┌──

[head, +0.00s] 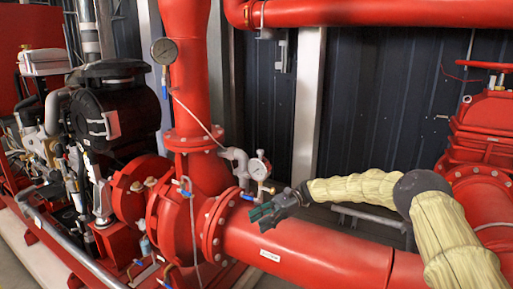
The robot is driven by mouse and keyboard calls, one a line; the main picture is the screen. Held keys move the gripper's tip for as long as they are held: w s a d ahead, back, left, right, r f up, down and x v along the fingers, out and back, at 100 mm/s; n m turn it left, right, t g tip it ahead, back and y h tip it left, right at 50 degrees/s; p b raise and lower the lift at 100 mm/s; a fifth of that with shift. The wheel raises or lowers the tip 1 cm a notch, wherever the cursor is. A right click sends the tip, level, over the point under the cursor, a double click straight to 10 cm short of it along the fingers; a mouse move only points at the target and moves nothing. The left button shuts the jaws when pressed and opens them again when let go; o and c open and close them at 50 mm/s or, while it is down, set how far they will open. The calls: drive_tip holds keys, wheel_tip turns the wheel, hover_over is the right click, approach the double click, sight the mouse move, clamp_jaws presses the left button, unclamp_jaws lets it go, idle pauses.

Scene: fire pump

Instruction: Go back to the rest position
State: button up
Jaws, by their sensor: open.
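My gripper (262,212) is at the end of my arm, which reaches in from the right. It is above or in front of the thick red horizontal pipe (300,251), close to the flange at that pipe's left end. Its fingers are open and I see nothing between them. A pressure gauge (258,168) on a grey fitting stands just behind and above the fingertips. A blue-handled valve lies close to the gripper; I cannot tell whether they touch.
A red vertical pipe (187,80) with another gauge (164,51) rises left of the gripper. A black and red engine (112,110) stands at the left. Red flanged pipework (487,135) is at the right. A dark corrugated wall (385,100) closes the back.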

└──

# Aim of the task
Your task is to repeat the material above exactly, without its pictures.

# Response to this task
[head, +0.00s] 
The robot is driven by mouse and keyboard calls, one a line; the main picture is the screen. Held keys move the gripper's tip for as long as they are held: w s a d ahead, back, left, right, r f up, down and x v along the fingers, out and back, at 100 mm/s; n m turn it left, right, t g tip it ahead, back and y h tip it left, right at 50 degrees/s; p b raise and lower the lift at 100 mm/s; a fifth of that with shift. The wheel raises or lowers the tip 1 cm a notch, wherever the cursor is. A right click sends the tip, level, over the point under the cursor, a double click straight to 10 cm short of it along the fingers; a mouse move only points at the target and moves nothing. The left button shuts the jaws when pressed and opens them again when let go; o and c open and close them at 50 mm/s or, while it is down, set how far they will open. The calls: drive_tip holds keys, wheel_tip turns the wheel, hover_over is the right click, approach the double click, sight the mouse move, clamp_jaws presses the left button, unclamp_jaws lets it go, idle pauses.

Scene: fire pump

Instruction: Go back to the rest position
State: button up
Jaws, by their sensor: open.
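My gripper (262,212) is at the end of my arm, which reaches in from the right. It is above or in front of the thick red horizontal pipe (300,251), close to the flange at that pipe's left end. Its fingers are open and I see nothing between them. A pressure gauge (258,168) on a grey fitting stands just behind and above the fingertips. A blue-handled valve lies close to the gripper; I cannot tell whether they touch.
A red vertical pipe (187,80) with another gauge (164,51) rises left of the gripper. A black and red engine (112,110) stands at the left. Red flanged pipework (487,135) is at the right. A dark corrugated wall (385,100) closes the back.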

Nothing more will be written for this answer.